### Stated goal
Without the pictures, write out all the lines below exactly as they appear.

# # # # # # #

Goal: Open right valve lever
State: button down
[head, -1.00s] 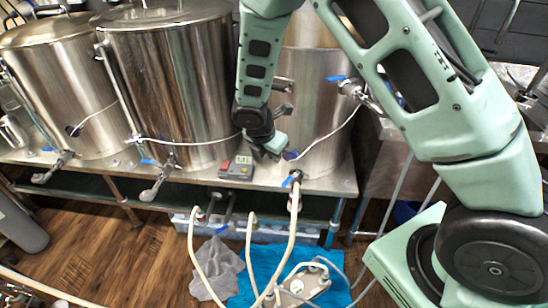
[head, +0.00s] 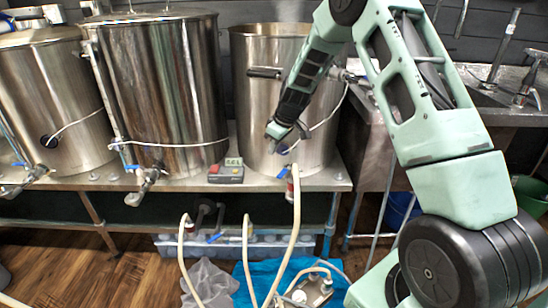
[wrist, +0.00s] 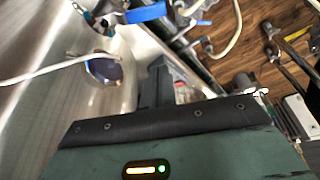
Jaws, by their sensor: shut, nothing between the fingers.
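The right steel kettle (head: 255,75) stands on the metal shelf. Its low valve has a blue lever (head: 283,172) at the kettle's front base, above a pale hose. A blue lever also shows at the top of the wrist view (wrist: 147,12), beyond my fingers and lying roughly across the picture. My gripper (head: 275,131) is in front of the right kettle's lower wall, above the low lever and apart from it. In the wrist view its fingers (wrist: 156,86) are together and empty. A round dark gauge (wrist: 103,68) on the kettle wall is left of them.
The middle kettle (head: 170,80) and left kettle (head: 50,100) have similar valves. A small control box (head: 226,172) sits on the shelf, left of the lever. Pale hoses (head: 295,215) run down to a pump (head: 308,292). A sink (head: 500,105) is at the right.

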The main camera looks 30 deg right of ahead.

# # # # # # #

### The response
Goal: Open right valve lever
State: button down
[head, -1.00s] 
[head, +0.00s] 
[wrist, +0.00s] 
Jaws, by their sensor: shut, nothing between the fingers.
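The right steel kettle (head: 255,75) stands on the metal shelf. Its low valve has a blue lever (head: 283,172) at the kettle's front base, above a pale hose. A blue lever also shows at the top of the wrist view (wrist: 147,12), beyond my fingers and lying roughly across the picture. My gripper (head: 275,131) is in front of the right kettle's lower wall, above the low lever and apart from it. In the wrist view its fingers (wrist: 156,86) are together and empty. A round dark gauge (wrist: 103,68) on the kettle wall is left of them.
The middle kettle (head: 170,80) and left kettle (head: 50,100) have similar valves. A small control box (head: 226,172) sits on the shelf, left of the lever. Pale hoses (head: 295,215) run down to a pump (head: 308,292). A sink (head: 500,105) is at the right.

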The main camera looks 30 deg right of ahead.

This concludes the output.